Brexit Negotiations: What Are They Waiting For?
In its negotiations with the EU, the UK government still puts false hopes on “heavenly” intervention by Germany’s Angela Merkel.
- In the Brexit negotiations, the UK government still puts false hopes on a “heavenly” intervention by Germany’s Angela Merkel.
- For Berlin and the other capitals in the EU, cooperation within the EU matters much more than friction-free trade with the UK.
- The UK’s departure from the EU single market and customs union without a trade deal would damage UK growth significantly – and would not impact the EU much.
- At this moment, there still is a 35% probability for an EU/UK Brexit deal worth its name.

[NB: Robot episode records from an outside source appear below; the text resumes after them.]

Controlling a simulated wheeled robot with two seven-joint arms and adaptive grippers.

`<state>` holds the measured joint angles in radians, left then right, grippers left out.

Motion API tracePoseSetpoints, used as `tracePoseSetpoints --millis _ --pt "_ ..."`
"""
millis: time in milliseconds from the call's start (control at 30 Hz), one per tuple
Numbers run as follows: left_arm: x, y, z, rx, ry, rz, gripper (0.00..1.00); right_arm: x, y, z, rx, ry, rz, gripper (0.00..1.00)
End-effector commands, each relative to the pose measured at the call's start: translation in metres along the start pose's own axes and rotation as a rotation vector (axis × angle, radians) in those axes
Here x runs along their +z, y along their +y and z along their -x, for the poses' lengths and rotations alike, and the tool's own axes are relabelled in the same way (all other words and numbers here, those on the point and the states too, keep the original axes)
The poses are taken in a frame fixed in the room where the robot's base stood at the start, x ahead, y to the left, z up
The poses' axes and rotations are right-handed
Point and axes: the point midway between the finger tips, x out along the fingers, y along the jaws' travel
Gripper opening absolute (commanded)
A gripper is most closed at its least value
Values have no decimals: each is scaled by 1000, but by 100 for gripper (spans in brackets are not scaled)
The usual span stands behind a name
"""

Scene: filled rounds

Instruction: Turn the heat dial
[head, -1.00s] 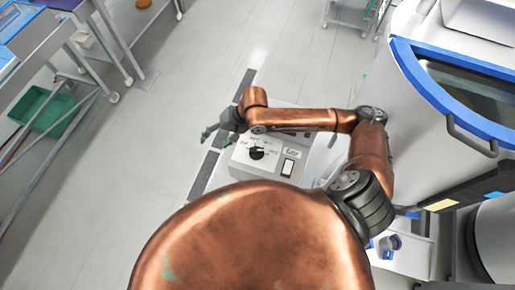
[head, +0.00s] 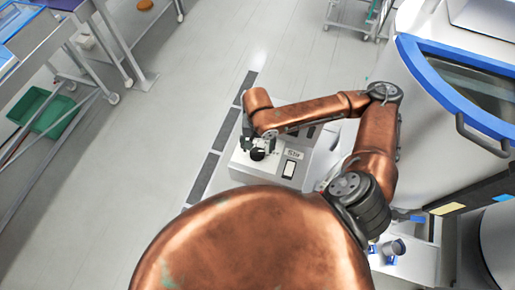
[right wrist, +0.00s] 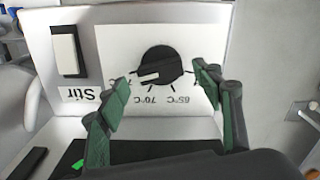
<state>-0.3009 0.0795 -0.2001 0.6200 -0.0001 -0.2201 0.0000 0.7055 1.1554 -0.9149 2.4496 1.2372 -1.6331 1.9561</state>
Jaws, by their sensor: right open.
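The heat dial (right wrist: 160,66) is a round black knob with a pale pointer bar, on a white panel (right wrist: 115,48) printed with temperatures such as 70°C and 85°C. In the head view the dial (head: 257,154) shows just below my right gripper (head: 257,143). In the right wrist view my right gripper (right wrist: 163,95) is open, its two green-padded fingers apart, one toward each side of the dial. I cannot tell whether they touch it. My left gripper is not in view.
Beside the dial is a white rocker switch (right wrist: 66,50) and a "Stir" label (right wrist: 82,93). A large white vessel with a blue rim (head: 440,60) stands at the right. Metal carts (head: 60,70) with a green bin (head: 52,115) stand at the left. The floor between is clear.

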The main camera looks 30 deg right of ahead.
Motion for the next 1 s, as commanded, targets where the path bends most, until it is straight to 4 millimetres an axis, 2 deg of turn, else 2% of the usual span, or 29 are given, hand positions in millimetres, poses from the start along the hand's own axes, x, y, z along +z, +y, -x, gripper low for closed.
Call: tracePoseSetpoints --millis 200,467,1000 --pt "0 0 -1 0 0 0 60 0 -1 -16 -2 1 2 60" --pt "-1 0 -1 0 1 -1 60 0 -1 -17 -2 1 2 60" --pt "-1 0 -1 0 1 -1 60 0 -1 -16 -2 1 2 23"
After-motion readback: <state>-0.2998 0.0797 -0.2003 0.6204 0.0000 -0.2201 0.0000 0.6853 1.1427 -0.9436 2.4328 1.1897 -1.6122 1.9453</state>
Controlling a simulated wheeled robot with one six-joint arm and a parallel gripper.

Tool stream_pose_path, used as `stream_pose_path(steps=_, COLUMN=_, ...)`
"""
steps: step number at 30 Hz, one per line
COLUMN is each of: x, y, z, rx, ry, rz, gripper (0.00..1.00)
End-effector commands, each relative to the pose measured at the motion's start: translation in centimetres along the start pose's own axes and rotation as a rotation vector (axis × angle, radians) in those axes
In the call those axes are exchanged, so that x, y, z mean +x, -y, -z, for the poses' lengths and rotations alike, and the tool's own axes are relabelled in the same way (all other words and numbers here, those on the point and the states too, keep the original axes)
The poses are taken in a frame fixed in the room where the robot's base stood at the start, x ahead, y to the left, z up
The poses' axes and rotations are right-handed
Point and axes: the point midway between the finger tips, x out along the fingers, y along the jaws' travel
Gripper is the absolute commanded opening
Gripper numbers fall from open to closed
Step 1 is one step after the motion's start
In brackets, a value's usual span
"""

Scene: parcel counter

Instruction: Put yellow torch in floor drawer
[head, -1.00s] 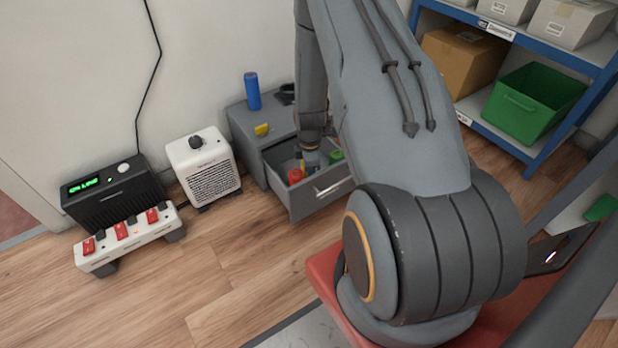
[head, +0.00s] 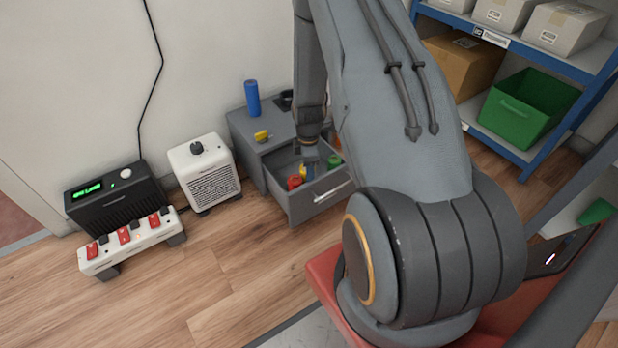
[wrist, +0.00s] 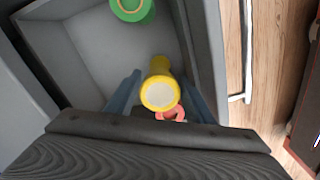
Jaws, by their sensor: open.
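The yellow torch (wrist: 160,82) is in the open floor drawer (wrist: 70,50), between my gripper's blue-grey fingers. Its pale round end faces the wrist camera. My gripper (wrist: 157,100) is open around it, with gaps showing beside the torch. In the head view my gripper (head: 309,164) is down in the drawer (head: 322,197), and a bit of the yellow torch (head: 307,172) shows under it. A red ring-shaped thing (wrist: 172,114) is close beside the torch. Whether the torch rests on the drawer floor is hard to see.
A green roll (wrist: 131,8) also lies in the drawer. A blue cylinder (head: 252,98) and a small yellow block (head: 262,136) stand on the grey cabinet (head: 243,125). A white heater (head: 206,175) and power strip (head: 130,242) are left; a blue shelf (head: 525,165) is right.

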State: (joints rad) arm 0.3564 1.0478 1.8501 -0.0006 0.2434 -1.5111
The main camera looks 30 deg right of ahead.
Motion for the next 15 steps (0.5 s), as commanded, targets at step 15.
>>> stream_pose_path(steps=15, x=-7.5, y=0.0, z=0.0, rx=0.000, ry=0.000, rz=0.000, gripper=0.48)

After the latest round of Brexit negotiations, EU chief negotiator Michel Barnier sounded even more downbeat than usual late last week, lamenting that “too often this week, it felt as if we were going backwards more than forwards.”
To leave enough time to ratify a deal before the end of the transition period on December 31st, the EU on its side would like to finalize a deal ahead of the EU summit to be held on October 15-16, 2020.

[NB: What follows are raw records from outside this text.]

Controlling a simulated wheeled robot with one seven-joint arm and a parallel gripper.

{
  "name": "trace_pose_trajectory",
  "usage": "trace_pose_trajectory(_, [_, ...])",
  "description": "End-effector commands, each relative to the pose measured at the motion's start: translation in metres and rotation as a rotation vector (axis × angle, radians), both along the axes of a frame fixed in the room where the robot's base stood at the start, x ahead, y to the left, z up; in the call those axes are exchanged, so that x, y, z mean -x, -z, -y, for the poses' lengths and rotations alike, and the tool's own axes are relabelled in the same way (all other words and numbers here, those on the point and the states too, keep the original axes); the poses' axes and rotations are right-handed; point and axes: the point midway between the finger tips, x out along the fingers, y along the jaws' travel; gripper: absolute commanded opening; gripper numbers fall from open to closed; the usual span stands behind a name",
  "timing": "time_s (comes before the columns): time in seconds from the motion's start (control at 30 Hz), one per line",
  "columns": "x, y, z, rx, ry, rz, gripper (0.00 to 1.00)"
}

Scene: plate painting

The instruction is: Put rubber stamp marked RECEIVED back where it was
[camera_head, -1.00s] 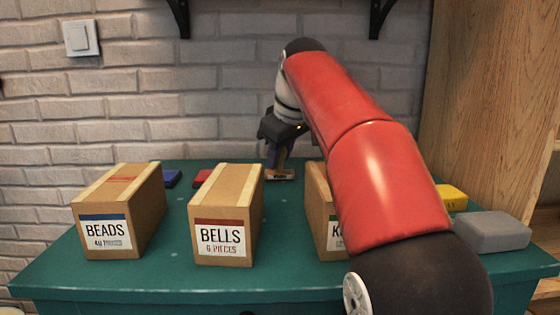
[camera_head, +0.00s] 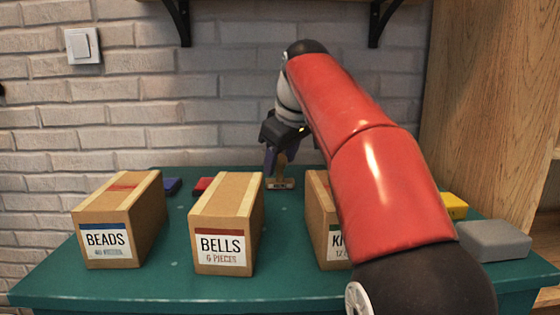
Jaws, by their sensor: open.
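A rubber stamp (camera_head: 281,183) with a wooden base and a light label strip stands upright on the teal table (camera_head: 284,232), behind the gap between the BELLS box and the box at its right. The lettering on its label is too small to read. My gripper (camera_head: 276,160) is directly over the stamp, pointing down, with its dark fingers around or beside the handle. The jaws are open. My red arm reaches in from the right and hides part of the table.
Cardboard boxes marked BEADS (camera_head: 105,238) and BELLS (camera_head: 222,249) and a partly hidden third box (camera_head: 323,226) stand in front. Behind them lie a blue pad (camera_head: 172,186) and a red pad (camera_head: 202,186). A yellow block (camera_head: 454,206) and grey block (camera_head: 493,240) are at right.

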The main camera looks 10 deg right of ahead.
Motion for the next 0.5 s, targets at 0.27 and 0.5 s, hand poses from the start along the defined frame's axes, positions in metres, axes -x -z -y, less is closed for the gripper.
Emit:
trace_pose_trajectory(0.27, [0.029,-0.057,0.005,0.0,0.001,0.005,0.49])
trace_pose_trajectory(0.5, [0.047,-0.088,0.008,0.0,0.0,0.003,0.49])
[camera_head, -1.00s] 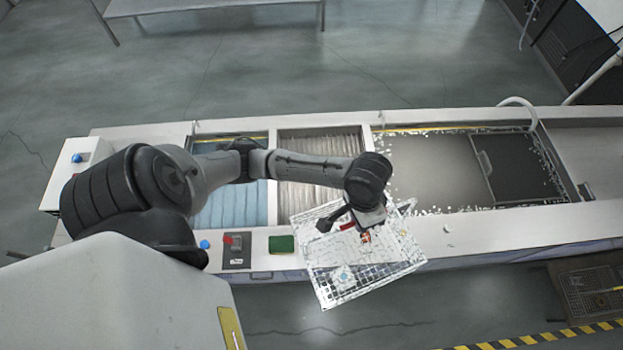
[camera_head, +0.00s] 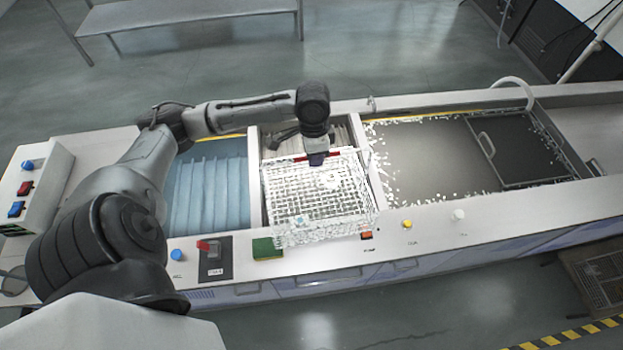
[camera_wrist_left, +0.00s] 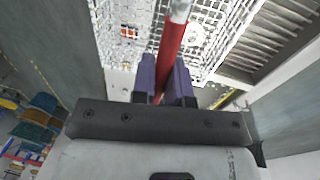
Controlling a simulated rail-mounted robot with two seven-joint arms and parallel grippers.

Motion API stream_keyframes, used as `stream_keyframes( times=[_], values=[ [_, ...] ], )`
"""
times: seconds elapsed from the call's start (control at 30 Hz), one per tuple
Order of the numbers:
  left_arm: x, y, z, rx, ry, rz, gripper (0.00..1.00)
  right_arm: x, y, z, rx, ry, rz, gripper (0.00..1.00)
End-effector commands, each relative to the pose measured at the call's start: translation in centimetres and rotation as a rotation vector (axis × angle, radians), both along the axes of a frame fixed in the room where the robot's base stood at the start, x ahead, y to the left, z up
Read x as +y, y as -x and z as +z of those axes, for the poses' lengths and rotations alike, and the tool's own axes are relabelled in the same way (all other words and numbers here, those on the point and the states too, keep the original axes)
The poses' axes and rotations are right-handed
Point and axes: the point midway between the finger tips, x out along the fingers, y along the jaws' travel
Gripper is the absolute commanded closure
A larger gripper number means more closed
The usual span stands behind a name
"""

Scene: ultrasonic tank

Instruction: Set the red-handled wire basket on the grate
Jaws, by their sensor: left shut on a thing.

The key sticking point remains that the EU insists on tight “level playing field” rules close to the EU’s internal rules, as well as on continued generous access to UK fishing waters as conditions for granting the UK tariff- and quota-free access to its vast market.

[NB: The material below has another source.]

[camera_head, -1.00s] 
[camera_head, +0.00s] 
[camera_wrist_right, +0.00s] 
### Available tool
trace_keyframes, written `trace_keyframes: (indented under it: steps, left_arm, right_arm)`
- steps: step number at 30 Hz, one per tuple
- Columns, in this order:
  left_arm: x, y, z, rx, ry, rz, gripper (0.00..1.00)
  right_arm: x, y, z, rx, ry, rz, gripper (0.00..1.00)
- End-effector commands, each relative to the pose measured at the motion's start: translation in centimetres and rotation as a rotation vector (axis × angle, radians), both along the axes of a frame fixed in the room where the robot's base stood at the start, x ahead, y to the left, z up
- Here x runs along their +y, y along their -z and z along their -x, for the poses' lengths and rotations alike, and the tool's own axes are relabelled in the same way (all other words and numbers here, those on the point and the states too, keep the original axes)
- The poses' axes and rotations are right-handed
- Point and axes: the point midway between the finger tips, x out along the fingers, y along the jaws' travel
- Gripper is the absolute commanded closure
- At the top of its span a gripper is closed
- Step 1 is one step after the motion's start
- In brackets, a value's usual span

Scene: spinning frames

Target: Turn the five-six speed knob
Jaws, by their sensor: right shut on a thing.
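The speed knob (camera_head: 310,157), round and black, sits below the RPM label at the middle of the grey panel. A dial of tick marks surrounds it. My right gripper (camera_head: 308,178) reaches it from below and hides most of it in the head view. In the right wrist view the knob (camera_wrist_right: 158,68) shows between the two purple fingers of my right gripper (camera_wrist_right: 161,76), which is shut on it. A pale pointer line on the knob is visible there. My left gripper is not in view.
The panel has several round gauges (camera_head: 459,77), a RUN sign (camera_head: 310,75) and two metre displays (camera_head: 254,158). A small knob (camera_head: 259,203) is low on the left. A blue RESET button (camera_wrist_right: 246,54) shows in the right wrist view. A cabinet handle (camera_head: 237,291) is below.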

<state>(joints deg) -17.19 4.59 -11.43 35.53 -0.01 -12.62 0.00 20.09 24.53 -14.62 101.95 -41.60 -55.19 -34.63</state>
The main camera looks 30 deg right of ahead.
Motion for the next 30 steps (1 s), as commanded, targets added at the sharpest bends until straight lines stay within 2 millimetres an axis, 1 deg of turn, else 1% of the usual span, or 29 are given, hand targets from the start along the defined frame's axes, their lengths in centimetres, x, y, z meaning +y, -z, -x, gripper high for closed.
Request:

Barnier apparently would like to seal a deal as a crowning achievement of his career. When the UK asked in June to intensify negotiations, he seemed to soften the EU position on level playing field and fisheries somewhat, getting close to the limits of his mandate.
Barnier’s apparent hope that the UK would then shift its position significantly during the talks over the summer has not materialized, at least not yet.
Instead, the UK seems to be playing the same game that failed last year, namely sticking to a hard line and hoping that Germany’s Angela Merkel will intervene in the last minute for the sake of Germany’s export-oriented industry. At least, that seems to be the impression in Brussels.
It did not work last year and will likely not work this year. The reason is simple: For Berlin and the other capitals in the EU, cooperation within the EU matters much more than friction-free trade with the UK.
As seen from Brussels, it is astonishing to see that the government led by Boris Johnson still has not faced up to this basic reality.
In addition, the UK has yet to accept that size matters: The terms of any trade deal between a big and a medium-sized economy will be closer to the starting position of the bigger partner.
A deal is still possible — if the UK shifts its position in the last minute. That at least is what Boris Johnson did last year when he resolved the Irish border question in line with EU wishes during a walk in the park with Ireland‘s Leo Varadkar on October 10, 2019.
At this moment, there still is a 35% probability for an EU/UK Brexit deal worth its name.
In the absence of a solid trade deal, the UK’s departure from the EU single market and customs union would likely damage UK trend growth significantly.
In contrast, it would probably not impact the EU much, which would suffer from reduced access to the UK market but benefit from some diversion of trade, investment and skilled migrants towards the EU.